If it isn't either of them then maybe a hardware of installation problem is at fault.
 
Two things:


First, reset the NVRAM. The NVRAM stores information about the drives, and if a new drive is installed and it isn't updated, the drive very often isn't recognized. The following link tells how to reset the NVRAM:

How to Reset NVRAM on your Mac - Apple Support

Second, on the newer OS releases all drives greater than something like 2.2GB (I don't remember the exact number) are created as Core Storage, not HFS. I kind of doubt that's the problem but it may be.

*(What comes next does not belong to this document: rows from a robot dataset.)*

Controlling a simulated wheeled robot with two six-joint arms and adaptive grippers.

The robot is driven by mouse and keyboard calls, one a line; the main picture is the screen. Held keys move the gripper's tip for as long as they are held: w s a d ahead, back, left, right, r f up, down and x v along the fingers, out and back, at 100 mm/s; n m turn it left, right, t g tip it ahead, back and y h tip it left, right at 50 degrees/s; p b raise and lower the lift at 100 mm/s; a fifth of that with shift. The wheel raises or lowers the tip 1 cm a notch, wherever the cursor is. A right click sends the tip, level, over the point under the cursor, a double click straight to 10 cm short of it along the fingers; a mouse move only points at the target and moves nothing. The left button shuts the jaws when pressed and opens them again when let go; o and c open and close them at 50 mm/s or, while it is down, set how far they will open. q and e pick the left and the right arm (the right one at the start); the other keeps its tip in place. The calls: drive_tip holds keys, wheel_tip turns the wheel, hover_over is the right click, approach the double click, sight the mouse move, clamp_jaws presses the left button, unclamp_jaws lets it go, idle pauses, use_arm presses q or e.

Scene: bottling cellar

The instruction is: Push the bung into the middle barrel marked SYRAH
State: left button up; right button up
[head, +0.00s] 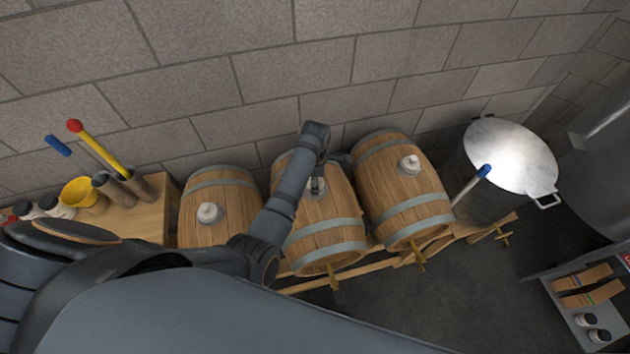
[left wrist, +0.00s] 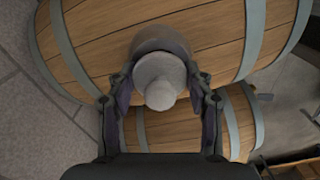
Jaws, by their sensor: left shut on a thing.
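The middle barrel (head: 328,231) lies on its side on a wooden rack between two others; no SYRAH lettering is legible. My left arm reaches across it, and my left gripper (head: 316,187) is at the barrel's top, largely hidden by the wrist. In the left wrist view my left gripper (left wrist: 160,88) has a finger on each side of a pale grey bung (left wrist: 160,80) and is shut on it. The bung is at a darker grey collar (left wrist: 160,38) on the barrel wood; how deep it sits I cannot tell. My right gripper is not in view.
The left barrel (head: 236,230) and right barrel (head: 402,188) each have a pale bung on top. A steel vat (head: 510,155) stands at the right. A wooden bench (head: 150,215) with tools and a yellow funnel (head: 82,193) is at the left. A block wall is close behind.

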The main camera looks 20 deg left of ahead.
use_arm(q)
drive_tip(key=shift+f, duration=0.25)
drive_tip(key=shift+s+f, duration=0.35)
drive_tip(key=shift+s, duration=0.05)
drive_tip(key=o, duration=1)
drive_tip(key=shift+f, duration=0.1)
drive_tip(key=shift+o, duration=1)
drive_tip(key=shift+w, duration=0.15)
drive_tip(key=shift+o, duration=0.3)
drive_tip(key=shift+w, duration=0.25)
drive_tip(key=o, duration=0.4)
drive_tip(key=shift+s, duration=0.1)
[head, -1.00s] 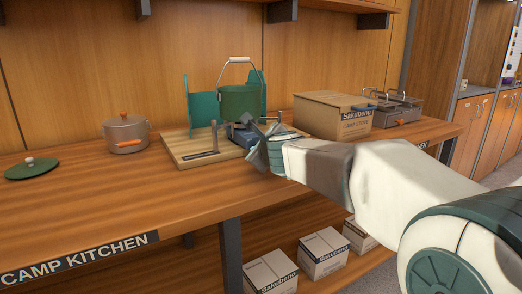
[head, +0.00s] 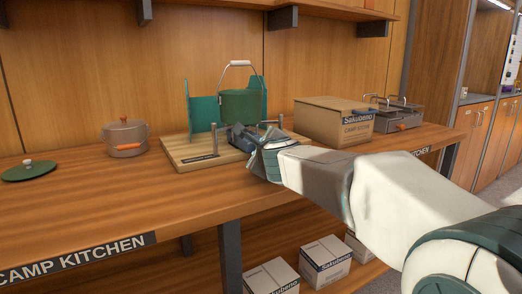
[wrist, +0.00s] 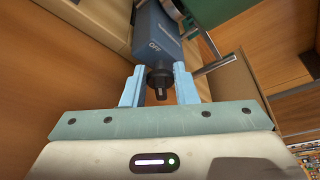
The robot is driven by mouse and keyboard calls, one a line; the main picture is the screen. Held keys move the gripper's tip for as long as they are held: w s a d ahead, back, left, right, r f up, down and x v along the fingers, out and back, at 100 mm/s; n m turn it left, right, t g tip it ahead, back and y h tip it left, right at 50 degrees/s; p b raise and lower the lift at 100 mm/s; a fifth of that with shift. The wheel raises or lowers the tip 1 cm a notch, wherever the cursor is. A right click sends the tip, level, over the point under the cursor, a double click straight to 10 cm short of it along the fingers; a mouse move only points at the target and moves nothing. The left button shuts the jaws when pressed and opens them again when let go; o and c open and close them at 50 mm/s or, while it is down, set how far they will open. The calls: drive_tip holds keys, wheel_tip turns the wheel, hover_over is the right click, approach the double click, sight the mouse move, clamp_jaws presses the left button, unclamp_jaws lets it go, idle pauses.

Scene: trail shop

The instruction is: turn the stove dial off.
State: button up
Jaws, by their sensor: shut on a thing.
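The camp stove stands on a wooden board (head: 180,157) on the counter. A green pot (head: 243,107) with a raised wire handle sits above it. In the wrist view the stove's blue-grey body (wrist: 157,28) carries the word OFF above a black dial (wrist: 159,79). The dial has a pale mark on its front. My gripper (wrist: 159,78) is at the stove's front, with its light blue fingers on either side of the dial, shut on it. In the head view my gripper (head: 241,138) hides the dial and much of the stove.
A teal windscreen (head: 202,104) stands behind the pot. A cardboard box (head: 322,122) and a metal grill (head: 396,117) stand to the right. A grey pot (head: 126,138) and a green lid (head: 29,171) are to the left. The counter's front left is clear.

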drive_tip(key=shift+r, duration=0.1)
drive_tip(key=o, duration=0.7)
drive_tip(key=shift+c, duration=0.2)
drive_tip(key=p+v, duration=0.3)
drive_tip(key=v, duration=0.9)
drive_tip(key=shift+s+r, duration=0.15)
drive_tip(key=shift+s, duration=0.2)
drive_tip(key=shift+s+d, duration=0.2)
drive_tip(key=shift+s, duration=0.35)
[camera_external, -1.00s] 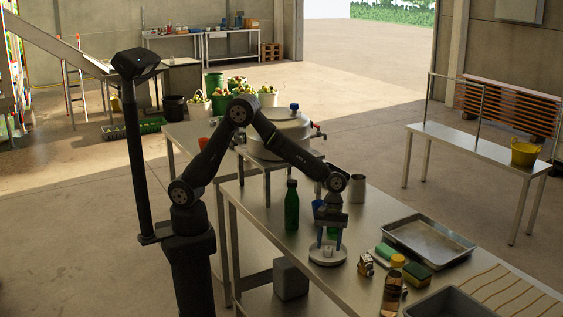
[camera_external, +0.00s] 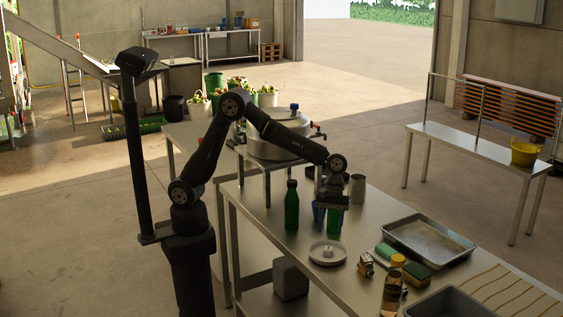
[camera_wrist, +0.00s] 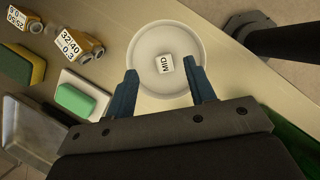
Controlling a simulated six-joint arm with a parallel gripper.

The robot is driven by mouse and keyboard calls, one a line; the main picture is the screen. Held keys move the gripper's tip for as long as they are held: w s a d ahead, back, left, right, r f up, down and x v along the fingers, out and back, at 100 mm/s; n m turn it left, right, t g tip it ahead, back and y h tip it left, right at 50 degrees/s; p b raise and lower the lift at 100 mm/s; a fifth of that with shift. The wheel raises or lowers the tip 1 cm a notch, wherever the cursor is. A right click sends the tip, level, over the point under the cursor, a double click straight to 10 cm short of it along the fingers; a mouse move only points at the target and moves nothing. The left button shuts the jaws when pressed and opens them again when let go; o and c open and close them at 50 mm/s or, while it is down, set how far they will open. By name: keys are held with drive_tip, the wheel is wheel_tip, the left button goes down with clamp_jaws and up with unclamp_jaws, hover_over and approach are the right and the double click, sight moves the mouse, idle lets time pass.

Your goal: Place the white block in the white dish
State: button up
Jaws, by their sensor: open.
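The white block (camera_wrist: 164,64) lies in the white dish (camera_wrist: 148,79) in the wrist view, with dark lettering on its top face. In the external view the white block (camera_external: 328,251) also shows in the white dish (camera_external: 318,259), which stands on the steel table near its front edge. My gripper (camera_wrist: 163,77) is open and empty, its blue fingers apart. In the external view my gripper (camera_external: 325,226) is raised above and slightly behind the dish, clear of the block.
A green bottle (camera_external: 291,207) stands left of the gripper. Small labelled brass parts (camera_wrist: 80,42), a green soap bar on a white holder (camera_wrist: 75,100) and a green-yellow sponge (camera_wrist: 20,63) lie beside the dish. A metal tray (camera_external: 461,246) is to the right.

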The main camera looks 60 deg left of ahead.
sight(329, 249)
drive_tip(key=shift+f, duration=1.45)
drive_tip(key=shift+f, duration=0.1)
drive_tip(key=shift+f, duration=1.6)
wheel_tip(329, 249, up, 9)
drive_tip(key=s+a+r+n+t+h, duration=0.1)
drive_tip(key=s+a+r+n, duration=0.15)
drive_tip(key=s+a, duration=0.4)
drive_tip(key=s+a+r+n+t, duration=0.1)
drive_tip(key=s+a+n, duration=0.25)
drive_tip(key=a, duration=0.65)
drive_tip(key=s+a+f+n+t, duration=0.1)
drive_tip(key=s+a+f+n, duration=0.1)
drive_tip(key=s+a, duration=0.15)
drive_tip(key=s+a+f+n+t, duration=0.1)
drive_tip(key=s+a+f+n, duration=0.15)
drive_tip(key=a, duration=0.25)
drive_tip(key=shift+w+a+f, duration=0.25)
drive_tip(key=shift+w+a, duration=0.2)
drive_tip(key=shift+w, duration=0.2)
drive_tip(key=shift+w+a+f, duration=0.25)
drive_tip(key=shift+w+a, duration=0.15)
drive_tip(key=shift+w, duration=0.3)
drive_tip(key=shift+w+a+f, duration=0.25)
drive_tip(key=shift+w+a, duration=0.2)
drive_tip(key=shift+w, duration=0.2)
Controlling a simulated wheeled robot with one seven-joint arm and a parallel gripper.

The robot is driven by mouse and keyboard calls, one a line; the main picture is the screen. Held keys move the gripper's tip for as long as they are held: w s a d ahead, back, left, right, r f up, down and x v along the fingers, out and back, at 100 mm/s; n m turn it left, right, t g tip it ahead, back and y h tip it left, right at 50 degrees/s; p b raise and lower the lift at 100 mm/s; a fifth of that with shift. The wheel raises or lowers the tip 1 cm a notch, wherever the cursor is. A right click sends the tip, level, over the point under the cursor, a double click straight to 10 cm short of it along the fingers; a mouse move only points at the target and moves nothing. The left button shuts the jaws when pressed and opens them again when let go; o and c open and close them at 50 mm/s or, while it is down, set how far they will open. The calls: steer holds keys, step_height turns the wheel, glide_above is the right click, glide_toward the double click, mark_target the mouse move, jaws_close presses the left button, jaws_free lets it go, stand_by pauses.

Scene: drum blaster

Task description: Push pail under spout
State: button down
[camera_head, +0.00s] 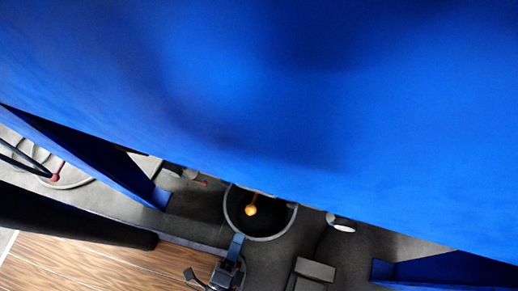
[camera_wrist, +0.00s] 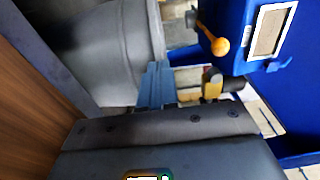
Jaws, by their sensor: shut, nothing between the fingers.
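The grey pail (camera_head: 287,226) stands below the edge of the big blue drum blaster (camera_head: 300,100) in the head view, its dark opening facing up. An orange ball knob (camera_head: 250,210) shows over the opening; whether it sits directly above the pail is hard to tell. In the wrist view the pail's grey side (camera_wrist: 105,50) fills the upper left, and the knob (camera_wrist: 220,46) is beside the blue body. My gripper (camera_head: 237,243) is shut and empty at the pail's near rim. Its blue fingers (camera_wrist: 157,82) appear against or very close to the pail wall. The spout is not clearly visible.
Blue legs (camera_head: 150,185) of the machine flank the pail on both sides. A grey block-like object (camera_head: 315,270) is at the lower right of the pail.

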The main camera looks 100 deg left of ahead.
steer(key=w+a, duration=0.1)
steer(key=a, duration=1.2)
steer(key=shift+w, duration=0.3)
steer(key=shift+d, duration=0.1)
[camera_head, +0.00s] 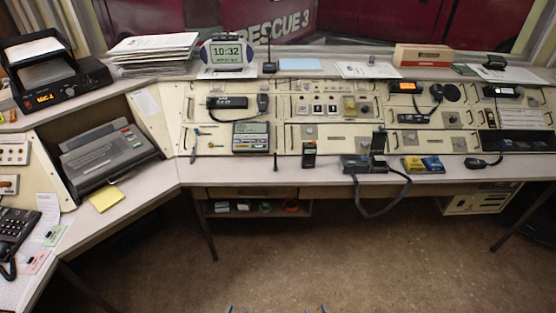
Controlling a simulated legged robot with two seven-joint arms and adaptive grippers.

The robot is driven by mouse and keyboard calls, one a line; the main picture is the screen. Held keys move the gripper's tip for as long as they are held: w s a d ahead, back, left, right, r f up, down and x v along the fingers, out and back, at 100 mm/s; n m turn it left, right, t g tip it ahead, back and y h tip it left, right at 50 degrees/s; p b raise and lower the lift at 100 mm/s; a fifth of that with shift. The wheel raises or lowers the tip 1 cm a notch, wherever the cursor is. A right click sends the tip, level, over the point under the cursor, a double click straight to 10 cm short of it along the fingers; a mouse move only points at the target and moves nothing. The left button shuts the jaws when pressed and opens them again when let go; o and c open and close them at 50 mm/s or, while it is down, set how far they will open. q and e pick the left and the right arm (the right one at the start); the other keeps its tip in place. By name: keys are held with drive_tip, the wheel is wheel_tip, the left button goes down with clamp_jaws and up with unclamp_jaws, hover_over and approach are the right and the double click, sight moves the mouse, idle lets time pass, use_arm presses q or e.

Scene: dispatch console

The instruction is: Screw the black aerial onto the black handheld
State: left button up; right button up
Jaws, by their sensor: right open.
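The black handheld (309,155) stands upright on the desk's front ledge, near the middle of the console. The black aerial (275,162) is a short thin dark stick on the same ledge, a little to the left of the handheld and apart from it.
A dark unit with a coiled cord (354,163) stands right of the handheld, its cord hanging over the front edge. Blue and yellow items (423,164) lie further right. A grey keypad device (251,137) sits behind the aerial. The ledge (230,172) left of the aerial is clear.

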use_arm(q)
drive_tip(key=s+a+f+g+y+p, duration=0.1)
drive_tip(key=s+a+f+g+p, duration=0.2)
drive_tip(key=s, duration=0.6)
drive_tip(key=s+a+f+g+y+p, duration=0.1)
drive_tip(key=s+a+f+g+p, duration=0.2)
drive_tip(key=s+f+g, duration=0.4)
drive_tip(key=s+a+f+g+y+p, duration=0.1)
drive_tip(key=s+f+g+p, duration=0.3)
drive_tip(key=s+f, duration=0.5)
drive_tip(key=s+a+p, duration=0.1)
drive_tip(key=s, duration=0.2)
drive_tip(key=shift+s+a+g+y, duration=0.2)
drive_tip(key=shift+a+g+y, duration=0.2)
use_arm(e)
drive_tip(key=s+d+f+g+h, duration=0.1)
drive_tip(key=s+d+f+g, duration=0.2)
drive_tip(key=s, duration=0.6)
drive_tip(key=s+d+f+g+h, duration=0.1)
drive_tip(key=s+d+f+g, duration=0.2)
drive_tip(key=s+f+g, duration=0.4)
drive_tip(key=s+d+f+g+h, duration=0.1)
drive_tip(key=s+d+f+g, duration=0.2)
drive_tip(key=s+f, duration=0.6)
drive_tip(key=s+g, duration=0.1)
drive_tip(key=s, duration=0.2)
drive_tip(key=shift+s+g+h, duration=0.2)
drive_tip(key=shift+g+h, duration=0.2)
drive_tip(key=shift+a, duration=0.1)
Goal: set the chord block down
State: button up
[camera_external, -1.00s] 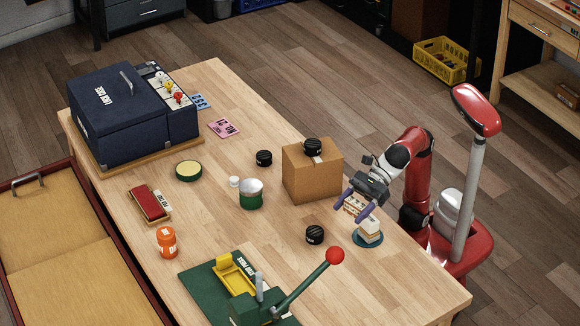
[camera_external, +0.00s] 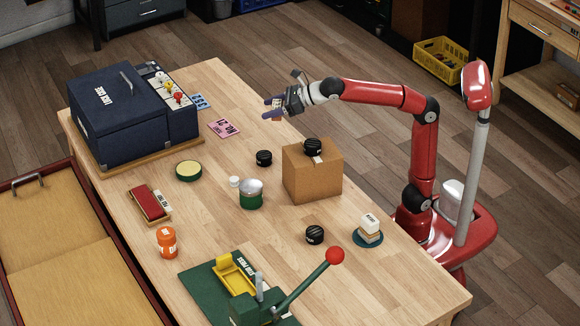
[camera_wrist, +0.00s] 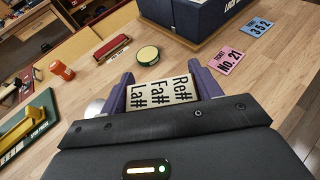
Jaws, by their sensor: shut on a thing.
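The chord block (camera_wrist: 162,92) is cream with black lettering, La#, Fa# and Re#, and sits between the purple fingers of my gripper (camera_wrist: 160,82) in the wrist view. My gripper (camera_external: 274,107) is shut on it, held in the air over the far right edge of the table in the outside view. There the block is small and mostly hidden by the fingers. A cream block stack (camera_external: 370,226) stands on a round blue base (camera_external: 368,241) near the table's right side.
A dark blue case (camera_external: 115,120), a pink ticket (camera_external: 223,128) and a blue ticket (camera_external: 201,101) are toward the far end. A green press (camera_external: 240,290) is in front. Bare wood lies right of the tickets.

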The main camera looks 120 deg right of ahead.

If it isn't either of them then maybe a hardware of installation problem is at fault.

Hfs+ is a filesystem, so even core storage devices gets formatted as that...
 
First, reset the NVRAM. The NVRAM stores information about the drives, and if a new drive is installed and it isn't updated, the drive very often isn't recognized. The following link tells how to reset the NVRAM:
I don't think its NVRAM because he doesn't see the drive at all, including Ubuntu which doesn't read the NVRAM
 
Alright, so the drive is working now.

I took the iMac apart again, and upon doing so, the cables did not appear to be loose, so I removed the drive, and attached it to the Seagate base I mentioned earlier:

I don't have a 3.5-inch enclosure or another desktop, but I do have a Seagate Backup Plus, which has an interchangeable base (this allows the drive to be upgraded from USB to Thunderbolt). This base works off of SATA, so there is potential there.

Then I plugged it in to my MacBook. the drive appeared, albeit appearing as an uninitialised Seagate drive. At that point, I was almost sure it was the data cable, so I reassembled, hoping that I would not have to take it apart again to replace a SATA cable. (The cable attaches to the back of the logic board. I've had the logic board out before to install an SSD, and I never want to have to do that again.)

Needless to say, I started up and it was working. No NVRAM reset necessary (although I did have to do this when installing the SSD a while back).

Thank you all for your help, even though it turned out to be a dumb thing that I should have checked *before* posting.